• _Problem to solve_:
Everything in the data should be repeated exactly, save for the images.
— start Source data —
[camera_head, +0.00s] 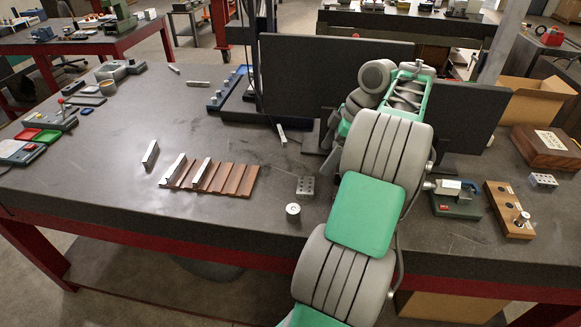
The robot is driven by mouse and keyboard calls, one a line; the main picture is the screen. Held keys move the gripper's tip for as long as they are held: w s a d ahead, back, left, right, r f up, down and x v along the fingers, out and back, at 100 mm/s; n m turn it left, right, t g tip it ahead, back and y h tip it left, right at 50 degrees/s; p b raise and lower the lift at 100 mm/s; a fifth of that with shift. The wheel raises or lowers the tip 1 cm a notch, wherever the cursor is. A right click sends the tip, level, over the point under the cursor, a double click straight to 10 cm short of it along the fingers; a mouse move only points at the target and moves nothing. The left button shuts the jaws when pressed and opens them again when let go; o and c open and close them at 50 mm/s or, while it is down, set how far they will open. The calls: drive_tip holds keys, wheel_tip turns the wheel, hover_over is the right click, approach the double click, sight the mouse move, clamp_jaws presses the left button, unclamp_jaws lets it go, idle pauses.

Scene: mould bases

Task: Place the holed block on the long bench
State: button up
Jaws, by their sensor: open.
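A small grey holed block (305,185) lies on the dark top of the long bench (105,205), just left of my arm. A second grey block with holes (543,181) lies at the far right of the same top.
A steel cylinder (293,212) stands near the first block. A brown slotted rack (235,179) with metal bars is to the left. Dark upright panels (465,115) stand behind my arm. A green vise (455,200) and wooden block (510,209) are right. The bench's left middle is clear.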

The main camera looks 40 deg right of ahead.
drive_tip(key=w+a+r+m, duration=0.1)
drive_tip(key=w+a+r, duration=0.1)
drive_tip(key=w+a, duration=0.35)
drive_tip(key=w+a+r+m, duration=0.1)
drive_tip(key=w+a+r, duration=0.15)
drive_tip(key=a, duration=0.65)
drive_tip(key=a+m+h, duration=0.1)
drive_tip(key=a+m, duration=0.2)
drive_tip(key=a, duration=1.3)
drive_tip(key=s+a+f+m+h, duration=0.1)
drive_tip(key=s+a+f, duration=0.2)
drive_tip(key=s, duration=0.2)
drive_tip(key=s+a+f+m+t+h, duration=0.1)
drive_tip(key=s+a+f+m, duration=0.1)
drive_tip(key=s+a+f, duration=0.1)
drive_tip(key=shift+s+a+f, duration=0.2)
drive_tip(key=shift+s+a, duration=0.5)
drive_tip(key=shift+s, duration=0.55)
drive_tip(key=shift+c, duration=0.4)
— end Source data —
• _The result_:
[camera_head, +0.00s] 
The robot is driven by mouse and keyboard calls, one a line; the main picture is the screen. Held keys move the gripper's tip for as long as they are held: w s a d ahead, back, left, right, r f up, down and x v along the fingers, out and back, at 100 mm/s; n m turn it left, right, t g tip it ahead, back and y h tip it left, right at 50 degrees/s; p b raise and lower the lift at 100 mm/s; a fifth of that with shift. The wheel raises or lowers the tip 1 cm a notch, wherever the cursor is. A right click sends the tip, level, over the point under the cursor, a double click straight to 10 cm short of it along the fingers; a mouse move only points at the target and moves nothing. The left button shuts the jaws when pressed and opens them again when let go; o and c open and close them at 50 mm/s or, while it is down, set how far they will open. The calls: drive_tip holds keys, wheel_tip turns the wheel, hover_over is the right click, approach the double click, sight the mouse move, clamp_jaws presses the left button, unclamp_jaws lets it go, idle pauses.

Scene: mould bases

Task: Place the holed block on the long bench
State: button up
Jaws, by their sensor: open.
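A small grey holed block (305,185) lies on the dark top of the long bench (105,205), just left of my arm. A second grey block with holes (543,181) lies at the far right of the same top.
A steel cylinder (293,212) stands near the first block. A brown slotted rack (235,179) with metal bars is to the left. Dark upright panels (465,115) stand behind my arm. A green vise (455,200) and wooden block (510,209) are right. The bench's left middle is clear.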

The main camera looks 40 deg right of ahead.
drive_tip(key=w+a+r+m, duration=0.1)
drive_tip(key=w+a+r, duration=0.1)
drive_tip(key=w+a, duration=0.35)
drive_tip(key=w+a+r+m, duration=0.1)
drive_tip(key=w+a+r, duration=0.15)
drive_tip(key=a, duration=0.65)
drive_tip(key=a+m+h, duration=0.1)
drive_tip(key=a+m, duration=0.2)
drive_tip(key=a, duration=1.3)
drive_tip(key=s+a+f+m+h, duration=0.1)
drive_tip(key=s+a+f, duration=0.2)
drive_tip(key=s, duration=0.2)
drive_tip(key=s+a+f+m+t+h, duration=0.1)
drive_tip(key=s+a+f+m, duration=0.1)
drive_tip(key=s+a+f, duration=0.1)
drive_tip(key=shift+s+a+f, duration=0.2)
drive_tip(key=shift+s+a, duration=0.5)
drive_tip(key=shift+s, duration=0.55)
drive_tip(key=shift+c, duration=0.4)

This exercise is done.